◆ **What needs to be done**
Give the number of lines that contain the string "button", and nothing else.
______
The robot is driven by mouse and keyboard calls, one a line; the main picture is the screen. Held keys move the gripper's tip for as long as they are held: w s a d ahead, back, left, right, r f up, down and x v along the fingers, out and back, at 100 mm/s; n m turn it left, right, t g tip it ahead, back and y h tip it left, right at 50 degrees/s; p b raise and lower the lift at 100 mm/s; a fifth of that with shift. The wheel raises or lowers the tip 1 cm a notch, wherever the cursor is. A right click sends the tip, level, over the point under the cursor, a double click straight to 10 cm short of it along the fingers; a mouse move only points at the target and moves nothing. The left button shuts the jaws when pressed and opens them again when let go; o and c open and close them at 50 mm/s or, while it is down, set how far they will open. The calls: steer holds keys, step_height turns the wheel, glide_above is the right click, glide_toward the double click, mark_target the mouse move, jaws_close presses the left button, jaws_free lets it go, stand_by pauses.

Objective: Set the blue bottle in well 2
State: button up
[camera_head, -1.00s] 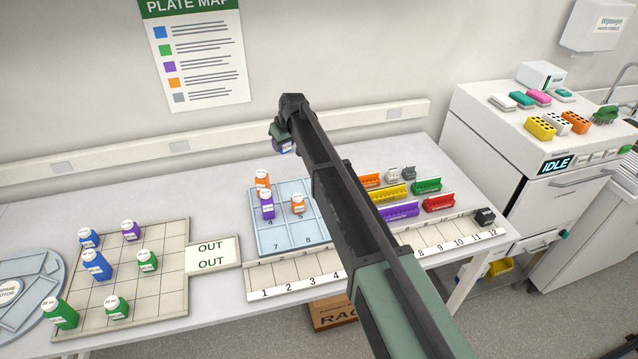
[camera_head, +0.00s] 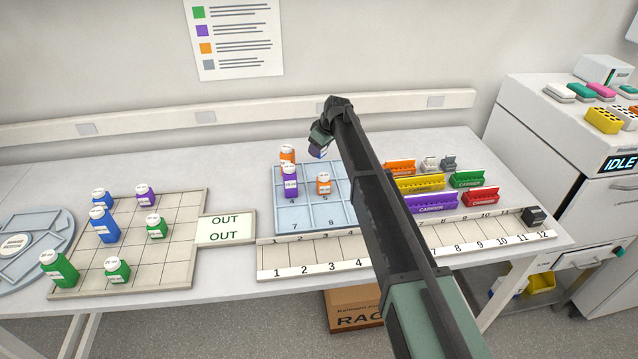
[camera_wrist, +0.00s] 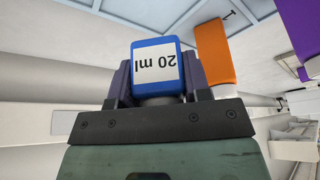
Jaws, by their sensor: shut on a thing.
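My gripper (camera_wrist: 160,85) is shut on the blue bottle (camera_wrist: 153,48), whose white label reads 20 ml upside down in the wrist view. In the head view my gripper (camera_head: 320,142) hangs over the back part of the numbered tray (camera_head: 296,219); the bottle is mostly hidden there by the gripper and arm. An orange bottle (camera_head: 287,151) stands in the back left well, just left of my gripper. A purple bottle (camera_head: 290,184) stands in well 4 and another orange bottle (camera_head: 323,184) right of it. Well 2's number is not readable; the arm covers the tray's right side.
A gridded board (camera_head: 180,246) at left holds blue, purple and green bottles. An OUT plate (camera_head: 226,229) lies between board and tray. A numbered strip (camera_head: 330,263) runs along the front. Coloured carriers (camera_head: 432,203) stand right of my arm. The wall rail (camera_head: 270,113) is behind.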

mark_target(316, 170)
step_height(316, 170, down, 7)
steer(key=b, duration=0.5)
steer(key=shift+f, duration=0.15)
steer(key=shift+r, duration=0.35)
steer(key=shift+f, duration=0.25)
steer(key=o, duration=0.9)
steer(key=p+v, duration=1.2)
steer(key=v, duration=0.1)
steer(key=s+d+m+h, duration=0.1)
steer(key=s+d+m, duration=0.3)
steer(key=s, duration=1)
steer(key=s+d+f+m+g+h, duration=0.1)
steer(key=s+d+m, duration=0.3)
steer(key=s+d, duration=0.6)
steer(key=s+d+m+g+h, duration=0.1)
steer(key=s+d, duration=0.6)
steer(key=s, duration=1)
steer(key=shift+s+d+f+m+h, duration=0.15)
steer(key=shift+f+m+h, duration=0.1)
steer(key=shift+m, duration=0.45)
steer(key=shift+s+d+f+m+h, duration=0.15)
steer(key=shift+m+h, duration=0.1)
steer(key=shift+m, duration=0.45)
______
◆ **Solution to this task**
2